Le droit au respect de l’œuvre revêt deux aspects qui sont reliés à l’auteur, à savoir sa relation avec le propriétaire du support matériel qui incorpore l’œuvre (A) et ses relations avec le cessionnaire des droits sur l’œuvre (B).

A) Le droit au respect de l’objet matériel.

Le droit au respect de l’œuvre est régi pat l’article 9/b de la loi de 2009 modifiant et complétant la loi de 1994. Ce droit est défini comme étant « le droit de s’opposer à toute modification ou déformation ou mutilation de l’œuvre ». En principe, le propriétaire de l’objet matériel, a le droit d’user, de disposer et de détruire l’œuvre, mais il n’a pas le droit de faire des modifications, des déformations et des mutilations à l’œuvre incorporée dans son support matériel. Le fondement de cette exception, est que l’œuvre, étant le reflet de la personnalité de son auteur, impose à l’acquéreur du support matériel de respecter son intégrité. A ce titre, l’article 9/b a prononcé en des termes généraux que l’auteur a « le droit de s’opposer à toute mutilation, déformation, ajout ou autre modification de son œuvre sans son consentement écrit, ainsi qu’à toute autre atteinte à la même œuvre, préjudiciable à l’honneur de l’auteur ou à sa réputation » sans identifier contre qui il pourra le faire et sans préciser les conditions dans lesquelles il pourra faire valoir son droit. Or, l’article 533 C.O.C dispose « lorsque la loi s’exprime en termes généraux il faut l’entendre dans le même sens ». On constate que l’auteur pourra opposer son droit à l’acquéreur du support matériel de son œuvre. Mais, cette idée n’est pas évidente compte tenu de l’absence d’une disposition législative formelle.

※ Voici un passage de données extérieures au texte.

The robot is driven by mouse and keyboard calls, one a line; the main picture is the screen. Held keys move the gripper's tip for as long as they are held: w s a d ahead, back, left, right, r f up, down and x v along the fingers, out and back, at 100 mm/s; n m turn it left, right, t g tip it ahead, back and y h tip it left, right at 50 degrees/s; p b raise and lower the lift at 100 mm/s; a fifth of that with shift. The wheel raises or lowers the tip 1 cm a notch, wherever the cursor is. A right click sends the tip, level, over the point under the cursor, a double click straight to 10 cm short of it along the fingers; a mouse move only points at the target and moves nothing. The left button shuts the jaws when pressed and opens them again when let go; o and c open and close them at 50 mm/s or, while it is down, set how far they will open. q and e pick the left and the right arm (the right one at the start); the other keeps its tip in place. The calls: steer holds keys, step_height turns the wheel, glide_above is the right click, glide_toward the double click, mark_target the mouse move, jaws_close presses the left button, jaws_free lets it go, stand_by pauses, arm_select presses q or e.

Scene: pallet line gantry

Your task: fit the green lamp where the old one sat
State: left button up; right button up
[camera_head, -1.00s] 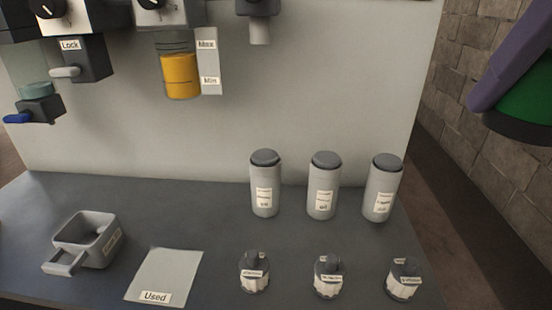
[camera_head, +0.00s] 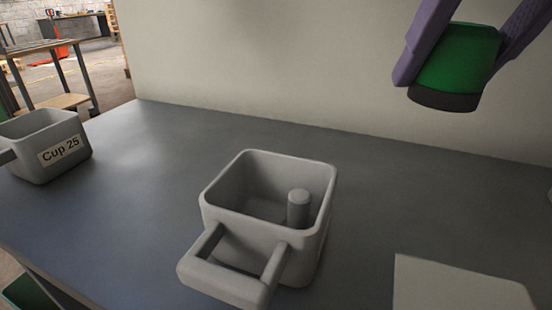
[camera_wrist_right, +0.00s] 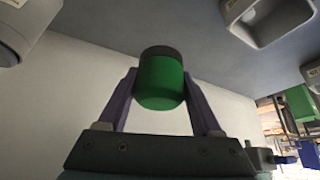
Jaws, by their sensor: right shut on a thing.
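The green lamp (camera_head: 457,58), a green cylinder with a dark band at its lower end, is at the upper right of the head view. My right gripper (camera_head: 450,72) is shut on it, with purple fingers on both sides, and holds it well above the bench. In the right wrist view the lamp (camera_wrist_right: 160,82) sits between the two fingers (camera_wrist_right: 159,76), its dark end pointing away from the palm. No seat for a lamp is visible in the head view now. My left gripper is not in view.
A grey handled cup (camera_head: 320,225) with a short grey post (camera_head: 298,207) inside stands mid-bench. Another cup labelled Cup 25 (camera_head: 62,152) is at the left. A pale flat plate (camera_head: 450,285) lies lower right. A plain pale panel (camera_head: 270,60) rises behind the grey bench (camera_head: 130,200).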

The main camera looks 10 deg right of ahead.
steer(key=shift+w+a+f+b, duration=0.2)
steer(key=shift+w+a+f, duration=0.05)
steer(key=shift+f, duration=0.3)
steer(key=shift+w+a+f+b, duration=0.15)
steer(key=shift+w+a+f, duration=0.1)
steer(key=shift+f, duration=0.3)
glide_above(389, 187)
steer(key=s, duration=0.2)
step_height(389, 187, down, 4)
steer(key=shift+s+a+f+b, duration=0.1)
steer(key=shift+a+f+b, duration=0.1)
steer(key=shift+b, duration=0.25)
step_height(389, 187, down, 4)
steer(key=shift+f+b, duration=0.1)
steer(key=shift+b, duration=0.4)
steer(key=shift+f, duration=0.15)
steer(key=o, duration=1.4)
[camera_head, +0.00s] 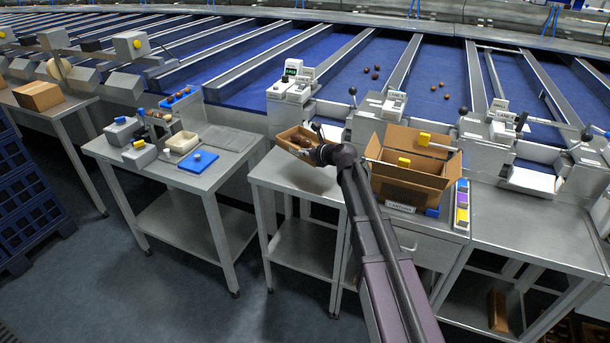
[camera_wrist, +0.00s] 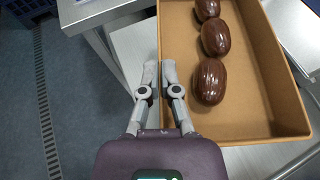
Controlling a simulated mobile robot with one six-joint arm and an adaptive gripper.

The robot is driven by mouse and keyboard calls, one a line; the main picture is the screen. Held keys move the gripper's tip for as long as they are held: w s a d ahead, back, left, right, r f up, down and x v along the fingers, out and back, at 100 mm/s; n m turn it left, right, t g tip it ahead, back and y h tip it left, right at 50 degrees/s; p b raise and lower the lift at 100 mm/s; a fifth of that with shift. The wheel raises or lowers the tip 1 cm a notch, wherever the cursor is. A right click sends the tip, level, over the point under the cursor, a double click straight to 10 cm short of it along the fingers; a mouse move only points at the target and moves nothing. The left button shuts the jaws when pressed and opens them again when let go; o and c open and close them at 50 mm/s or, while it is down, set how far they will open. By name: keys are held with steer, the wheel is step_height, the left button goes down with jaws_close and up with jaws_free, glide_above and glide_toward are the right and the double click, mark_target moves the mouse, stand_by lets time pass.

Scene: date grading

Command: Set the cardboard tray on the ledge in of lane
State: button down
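The cardboard tray (camera_head: 294,148) is a shallow brown open box with dark brown dates in it, at the middle of the head view near the lane machines. In the wrist view the tray (camera_wrist: 262,122) fills the upper right, with dates lined up inside. My gripper (camera_wrist: 158,68) has its fingers close together on either side of the tray's near wall, one outside and one inside. In the head view my gripper (camera_head: 318,152) meets the tray's right side, and the tray looks slightly tilted. A pale ledge (camera_head: 333,132) shows at the lane end, just right of the tray, partly hidden.
A larger open carton (camera_head: 408,180) stands right of my arm, beside a strip of coloured blocks (camera_head: 462,205). A left table (camera_head: 185,178) carries scales and a white dish. Grey lane machines (camera_head: 290,100) line the back. Blue lanes (camera_head: 345,70) hold scattered dates.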

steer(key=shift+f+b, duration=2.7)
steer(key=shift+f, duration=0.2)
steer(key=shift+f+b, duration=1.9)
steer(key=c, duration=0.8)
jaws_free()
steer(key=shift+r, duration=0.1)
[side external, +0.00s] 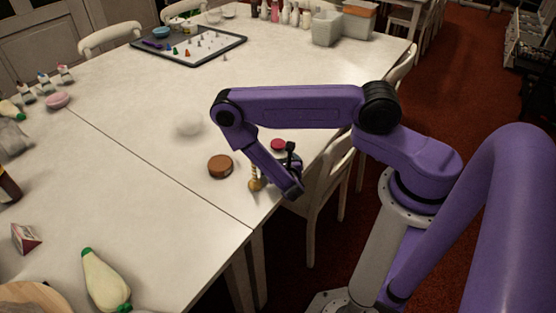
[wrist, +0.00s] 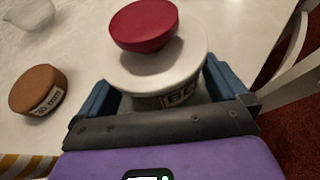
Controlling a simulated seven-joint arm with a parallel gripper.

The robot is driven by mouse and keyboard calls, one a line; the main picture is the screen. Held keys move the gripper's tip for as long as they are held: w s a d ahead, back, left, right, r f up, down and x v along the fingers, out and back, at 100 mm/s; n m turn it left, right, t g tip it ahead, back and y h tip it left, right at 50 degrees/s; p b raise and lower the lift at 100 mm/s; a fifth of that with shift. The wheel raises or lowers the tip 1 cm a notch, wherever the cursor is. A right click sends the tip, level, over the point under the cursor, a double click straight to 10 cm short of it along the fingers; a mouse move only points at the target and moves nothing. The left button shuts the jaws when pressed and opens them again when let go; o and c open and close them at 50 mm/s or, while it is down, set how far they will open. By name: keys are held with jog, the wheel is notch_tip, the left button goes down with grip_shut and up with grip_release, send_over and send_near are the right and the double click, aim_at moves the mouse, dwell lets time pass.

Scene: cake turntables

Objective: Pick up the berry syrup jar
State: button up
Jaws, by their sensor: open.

B) Le droit au respect de l’œuvre et les initiatives du cessionnaire des droits.

Le droit au respect de l’œuvre signifie que le tiers à qui l’auteur a concédé des droits d’exploitation sur son œuvre n’en fasse pas un usage abusif qui le défigurerait. Le tiers qui est autorisé à reproduire ou à représenter l’œuvre publiquement a le devoir de la reproduire ou de la représenter, telle quelle, sans changer quoi que ce soit. En outre, il est interdit à n’importe quel intermédiaire technique ou blogueur ou autre personne qui exploitent le cyberspace de procéder à des coupures ou à des ajouts à l’œuvre (Tribunal. Civ. Seine, 6 et 7 avril 1949, aff. P. Blanchar et B. Zimmer c. Société nouvelle des Est. Gaumont-film.aff.Un seul mour et préoert-carné c. Société nouvelles Pathé-cinéma, film les enfants du paradis, Gaz-Pal. 1949, 1.249, concl. Gégout).

Le droit au respect de l’œuvre apparait ainsi comme le complément du droit de divulgation. L’auteur est le seul juge de l’opportunité de communiquer son œuvre au public et de la modifier. En effet, « Le respect est dû à l’œuvre tel que l’auteur a voulu qu’elle soit qu’il n’appartient ni aux tiers ni au juge de porter un jugement de valeur sur la volonté de l’auteur, que le titulaire du droit moral est le seul maître de son exercice » (T.G.I Paris 3ème ch ; 15 octobre 1992, RIDA, n° 155, janvier 1993, p. 225.). L’auteur jouit d’un autre attribut de son droit extrapatrimonial, à savoir le droit de repentir.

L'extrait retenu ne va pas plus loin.